_Provided data_

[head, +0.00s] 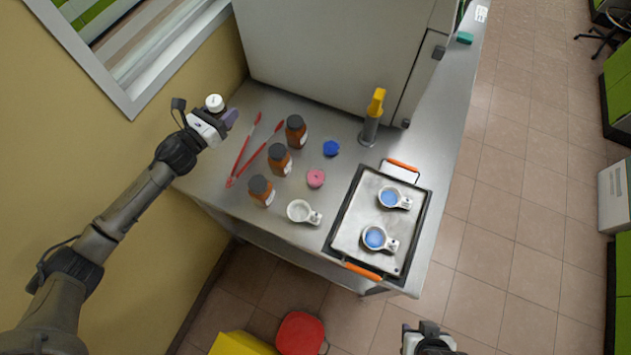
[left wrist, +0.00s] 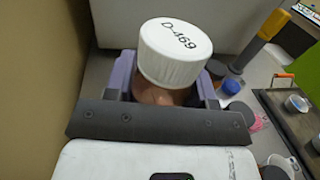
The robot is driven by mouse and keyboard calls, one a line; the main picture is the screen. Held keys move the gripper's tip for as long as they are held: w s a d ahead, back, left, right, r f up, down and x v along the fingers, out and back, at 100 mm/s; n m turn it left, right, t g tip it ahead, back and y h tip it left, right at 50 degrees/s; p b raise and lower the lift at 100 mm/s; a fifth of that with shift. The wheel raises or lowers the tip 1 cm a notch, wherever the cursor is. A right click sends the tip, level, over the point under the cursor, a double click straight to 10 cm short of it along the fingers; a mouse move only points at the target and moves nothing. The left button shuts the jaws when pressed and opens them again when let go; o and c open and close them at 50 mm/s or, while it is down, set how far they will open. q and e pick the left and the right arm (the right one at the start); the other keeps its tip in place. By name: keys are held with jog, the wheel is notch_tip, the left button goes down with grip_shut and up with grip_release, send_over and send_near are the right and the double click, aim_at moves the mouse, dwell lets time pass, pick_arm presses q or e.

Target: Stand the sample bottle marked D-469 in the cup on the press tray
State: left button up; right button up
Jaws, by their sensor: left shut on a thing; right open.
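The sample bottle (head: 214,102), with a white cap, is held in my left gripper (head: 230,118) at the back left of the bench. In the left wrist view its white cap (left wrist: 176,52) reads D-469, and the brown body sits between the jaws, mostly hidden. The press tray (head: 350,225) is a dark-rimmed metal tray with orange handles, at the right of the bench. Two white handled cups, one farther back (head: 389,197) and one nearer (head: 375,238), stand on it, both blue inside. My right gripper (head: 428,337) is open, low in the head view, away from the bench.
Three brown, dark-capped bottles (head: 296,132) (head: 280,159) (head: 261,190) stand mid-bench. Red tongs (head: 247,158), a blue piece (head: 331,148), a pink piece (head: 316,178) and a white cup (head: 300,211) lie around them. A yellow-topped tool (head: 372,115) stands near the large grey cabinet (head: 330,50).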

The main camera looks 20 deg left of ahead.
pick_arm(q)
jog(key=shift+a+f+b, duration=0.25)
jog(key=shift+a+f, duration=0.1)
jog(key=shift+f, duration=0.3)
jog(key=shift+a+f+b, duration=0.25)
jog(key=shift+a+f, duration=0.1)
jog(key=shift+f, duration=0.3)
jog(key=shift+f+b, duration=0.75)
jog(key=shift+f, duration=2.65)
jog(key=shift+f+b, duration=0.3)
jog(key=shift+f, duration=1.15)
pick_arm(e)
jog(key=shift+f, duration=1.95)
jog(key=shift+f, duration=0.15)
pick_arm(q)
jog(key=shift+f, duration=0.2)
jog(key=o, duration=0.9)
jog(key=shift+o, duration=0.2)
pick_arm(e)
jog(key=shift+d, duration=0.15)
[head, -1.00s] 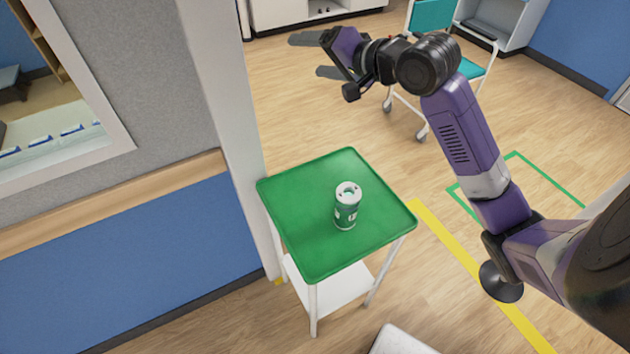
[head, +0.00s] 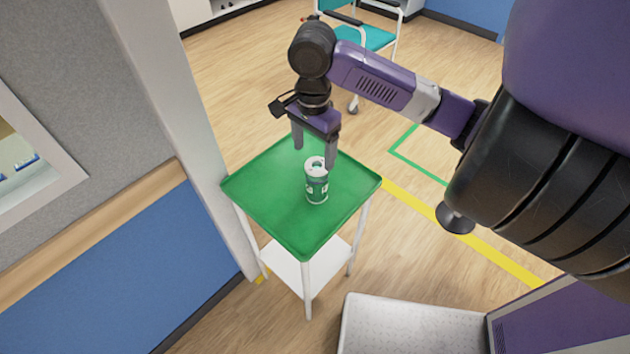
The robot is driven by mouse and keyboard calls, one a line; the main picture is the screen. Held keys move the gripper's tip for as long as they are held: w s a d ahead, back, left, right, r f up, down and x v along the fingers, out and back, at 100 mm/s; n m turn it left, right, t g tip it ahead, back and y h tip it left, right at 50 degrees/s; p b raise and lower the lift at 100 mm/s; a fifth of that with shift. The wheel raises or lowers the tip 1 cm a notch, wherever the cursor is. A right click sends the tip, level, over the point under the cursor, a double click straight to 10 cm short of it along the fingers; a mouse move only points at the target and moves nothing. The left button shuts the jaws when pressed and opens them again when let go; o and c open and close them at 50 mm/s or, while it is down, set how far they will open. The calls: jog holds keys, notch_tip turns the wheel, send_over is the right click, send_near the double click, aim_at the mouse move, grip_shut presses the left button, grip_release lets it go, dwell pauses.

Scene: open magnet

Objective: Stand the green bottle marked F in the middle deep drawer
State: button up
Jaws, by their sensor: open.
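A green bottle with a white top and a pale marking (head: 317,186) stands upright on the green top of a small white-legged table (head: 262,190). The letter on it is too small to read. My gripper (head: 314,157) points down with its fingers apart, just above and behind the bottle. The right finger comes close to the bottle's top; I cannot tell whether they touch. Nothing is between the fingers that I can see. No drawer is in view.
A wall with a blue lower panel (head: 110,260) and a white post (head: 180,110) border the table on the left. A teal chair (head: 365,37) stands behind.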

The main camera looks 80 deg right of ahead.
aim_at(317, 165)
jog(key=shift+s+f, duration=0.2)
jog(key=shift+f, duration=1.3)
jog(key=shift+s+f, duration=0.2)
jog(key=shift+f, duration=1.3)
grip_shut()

==

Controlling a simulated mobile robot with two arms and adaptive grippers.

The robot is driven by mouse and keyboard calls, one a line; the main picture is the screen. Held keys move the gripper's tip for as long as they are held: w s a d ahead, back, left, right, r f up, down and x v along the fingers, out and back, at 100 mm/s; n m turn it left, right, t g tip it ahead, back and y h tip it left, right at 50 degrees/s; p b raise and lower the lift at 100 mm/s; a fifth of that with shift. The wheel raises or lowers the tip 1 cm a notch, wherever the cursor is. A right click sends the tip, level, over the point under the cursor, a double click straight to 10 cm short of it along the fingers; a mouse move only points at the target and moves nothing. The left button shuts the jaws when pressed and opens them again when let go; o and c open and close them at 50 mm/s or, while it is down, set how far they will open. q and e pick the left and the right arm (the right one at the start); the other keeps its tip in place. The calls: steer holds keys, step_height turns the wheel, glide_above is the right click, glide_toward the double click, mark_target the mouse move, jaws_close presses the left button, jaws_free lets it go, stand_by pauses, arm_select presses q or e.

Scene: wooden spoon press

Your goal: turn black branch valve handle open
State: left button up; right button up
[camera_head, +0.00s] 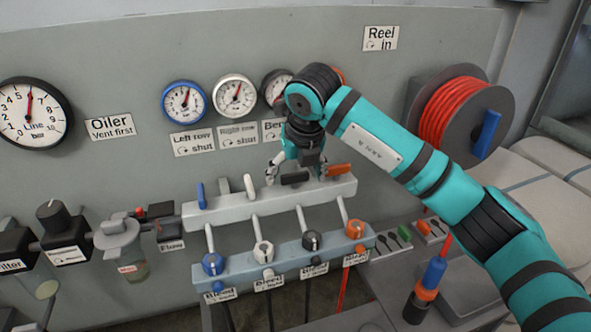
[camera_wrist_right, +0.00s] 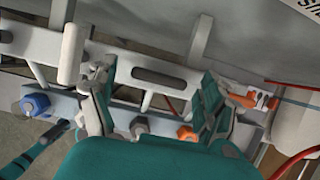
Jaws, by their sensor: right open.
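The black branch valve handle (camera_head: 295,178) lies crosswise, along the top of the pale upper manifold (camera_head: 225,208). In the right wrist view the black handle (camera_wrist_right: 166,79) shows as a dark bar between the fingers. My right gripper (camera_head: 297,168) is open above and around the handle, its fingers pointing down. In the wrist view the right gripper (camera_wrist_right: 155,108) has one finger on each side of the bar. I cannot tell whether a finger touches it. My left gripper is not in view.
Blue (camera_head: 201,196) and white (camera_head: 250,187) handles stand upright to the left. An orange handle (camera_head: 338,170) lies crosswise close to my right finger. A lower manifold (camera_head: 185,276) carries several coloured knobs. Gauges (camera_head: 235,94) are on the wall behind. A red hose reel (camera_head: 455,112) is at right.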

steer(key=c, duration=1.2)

_Request_
State the number of lines in the records that contain the string "marked", and nothing more.

_Reply_
2